10 sono pochi ma 100 sono troppi…eh si, quanta ragione ha il nostro Lost in Moments!
Premesso che l’insindacabile classifica del nostro fondatore non si tocca, dobbiamo ammettere che, mai come
in questo 2023, in Redazione sono fioccate idee e proposte per inserirvi dischi
che avevano colpito cuore&mente di tutti noi. E, in taluni casi, siamo
addirittura arrivati alle (ben poco) velate minacce nell’eventualità di esclusione
di alcuni titoli cui tenevamo particolarmente...
La suddetta classifica, comunque, è riuscita mirabilmente non solo a identificare i dischi più significativi del 2023, ma anche ad abbracciare un amplissimo spettro sonoro, esemplificativo di come il metal attuale riesca ormai a spaziare senza confini: dal melting pot culturale ed etnico degli Zulu al depressive black dei Winter Willow; dal revival thrash di Hellripper e Cruel Force al raffinato prog rock dei Subsignal; dal post black degli Svalbard, passando per l’unicità dei Thy Catafalque, al death ultratecnico di Tomb Mold e Cattle Decapitation. Per arrivare all’unico album dell’anno appena trascorso cui, personalmente, attribuirei il termine ‘capolavoro’: “Black Medium Current” dei DHG, con il loro extreme prog metal, capace di guardare dentro l’infinità dell’Uomo. E, al contempo, a quella delle Stelle…
Però, c’è un però.
Un po’ per i nostri atavici
‘sensi di colpa’, un po’ per rendere omaggio a un anno come detto
davvero ricco di uscite valide e interessanti, eccoci qui ad ammorbarvi con una
rapida (!) carrellata degli album che abbiamo ritenuto più interessanti,
risultato di un brainstorming di redazione in cui tutti i generi del Mare
Magnum metallico saranno coinvolti, con nomi storici e/o più mainstream ed altri emergenti e/o più underground.
E, si badi bene, che essa non è e
non vuol essere una (altra) classifica. Tanto che il criterio ordinistico
adottato è, banalmente, quello della data di pubblicazione (e tutti i 12 mesi saranno rappresentati)
10 sono pochi e 100 sono troppi, si diceva…e altri 30? Basteranno
per essere esaurienti sul tema?
Mah…intanto partiamo con i primi
dieci. Da gennaio. Un mese già foriero di gioie…

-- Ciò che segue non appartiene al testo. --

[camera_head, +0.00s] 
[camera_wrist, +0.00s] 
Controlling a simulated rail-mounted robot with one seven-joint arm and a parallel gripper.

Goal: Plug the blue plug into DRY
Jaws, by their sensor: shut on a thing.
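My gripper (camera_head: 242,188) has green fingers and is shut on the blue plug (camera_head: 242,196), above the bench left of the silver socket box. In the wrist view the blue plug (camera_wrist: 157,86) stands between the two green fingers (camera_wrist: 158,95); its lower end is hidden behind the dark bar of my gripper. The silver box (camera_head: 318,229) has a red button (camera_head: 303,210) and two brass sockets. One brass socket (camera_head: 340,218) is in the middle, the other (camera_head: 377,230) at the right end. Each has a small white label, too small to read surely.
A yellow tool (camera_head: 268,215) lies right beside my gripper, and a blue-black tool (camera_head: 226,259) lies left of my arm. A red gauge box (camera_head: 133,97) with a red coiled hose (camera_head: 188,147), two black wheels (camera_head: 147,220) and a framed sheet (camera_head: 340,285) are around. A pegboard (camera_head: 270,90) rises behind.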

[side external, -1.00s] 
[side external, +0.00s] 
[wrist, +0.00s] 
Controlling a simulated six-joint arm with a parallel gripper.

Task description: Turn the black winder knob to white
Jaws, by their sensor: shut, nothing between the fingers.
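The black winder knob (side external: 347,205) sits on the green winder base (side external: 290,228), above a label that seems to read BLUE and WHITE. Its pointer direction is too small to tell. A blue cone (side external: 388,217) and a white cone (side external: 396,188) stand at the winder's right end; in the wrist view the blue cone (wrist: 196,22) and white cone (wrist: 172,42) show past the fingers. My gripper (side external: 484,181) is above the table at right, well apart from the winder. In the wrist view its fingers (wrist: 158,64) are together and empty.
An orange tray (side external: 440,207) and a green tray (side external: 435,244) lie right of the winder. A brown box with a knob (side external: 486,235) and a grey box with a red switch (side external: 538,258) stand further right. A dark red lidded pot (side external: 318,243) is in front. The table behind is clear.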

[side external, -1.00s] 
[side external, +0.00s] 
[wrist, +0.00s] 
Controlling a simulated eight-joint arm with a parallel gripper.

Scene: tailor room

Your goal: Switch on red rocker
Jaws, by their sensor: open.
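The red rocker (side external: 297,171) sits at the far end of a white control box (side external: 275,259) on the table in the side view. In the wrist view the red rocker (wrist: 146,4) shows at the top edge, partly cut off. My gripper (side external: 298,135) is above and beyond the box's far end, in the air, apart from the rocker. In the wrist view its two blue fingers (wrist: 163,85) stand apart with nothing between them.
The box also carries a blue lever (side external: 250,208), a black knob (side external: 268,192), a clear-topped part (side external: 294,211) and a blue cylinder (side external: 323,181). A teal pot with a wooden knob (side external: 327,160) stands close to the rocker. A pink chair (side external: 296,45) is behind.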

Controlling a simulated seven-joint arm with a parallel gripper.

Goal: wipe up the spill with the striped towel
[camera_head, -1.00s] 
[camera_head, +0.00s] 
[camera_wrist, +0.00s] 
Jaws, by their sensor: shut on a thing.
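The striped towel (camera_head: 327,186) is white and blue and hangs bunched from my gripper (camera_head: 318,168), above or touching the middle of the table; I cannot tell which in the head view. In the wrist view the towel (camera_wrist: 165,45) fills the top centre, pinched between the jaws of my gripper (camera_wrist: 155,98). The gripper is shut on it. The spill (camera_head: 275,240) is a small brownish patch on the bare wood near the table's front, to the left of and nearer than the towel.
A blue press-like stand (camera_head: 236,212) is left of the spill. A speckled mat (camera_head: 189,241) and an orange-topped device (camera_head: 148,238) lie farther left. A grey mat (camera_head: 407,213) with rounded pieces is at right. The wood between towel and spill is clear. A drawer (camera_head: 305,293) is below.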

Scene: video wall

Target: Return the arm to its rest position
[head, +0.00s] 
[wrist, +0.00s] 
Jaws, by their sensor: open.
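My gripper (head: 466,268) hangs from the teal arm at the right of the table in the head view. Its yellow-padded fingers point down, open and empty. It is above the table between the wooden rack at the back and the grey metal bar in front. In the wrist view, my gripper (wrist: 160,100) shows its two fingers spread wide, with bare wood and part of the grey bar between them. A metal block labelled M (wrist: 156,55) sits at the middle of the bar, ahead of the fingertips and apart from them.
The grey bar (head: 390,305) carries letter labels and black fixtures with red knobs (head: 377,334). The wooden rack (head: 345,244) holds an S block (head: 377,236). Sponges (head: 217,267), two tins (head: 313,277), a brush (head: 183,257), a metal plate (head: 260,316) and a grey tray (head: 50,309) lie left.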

30_AHAB – “The Coral Tombs”
(13/01). È impressionante come questi signori tedeschi stiano portando
avanti, con un rigore tutto teutonico, la loro visione artistica incentrata sugli
oceani e relativi abissi. E su come
l’uomo si relazioni con questa entità. Dal capolavoro assoluto “The Call of the
Wrethced Sea” (2006) ad oggi, appena 5 album ma tutti mastodontici. Per durata,
per concezione, per sound. Il loro funeral doom è affossante ma capace anche di
elevarti al di sopra delle miserie umane con inserti di un’eleganza unica che
pescano dal prog e dalla psichedelia. Questa volta è il turno di rivisitare un
gigante della letteratura come J. Verne e il suo “20.000 leghe sotto
i mari”. Risultati eccellenti, con una nota di merito per “The Sea as a
Desert”, roba che compongono pochi eletti…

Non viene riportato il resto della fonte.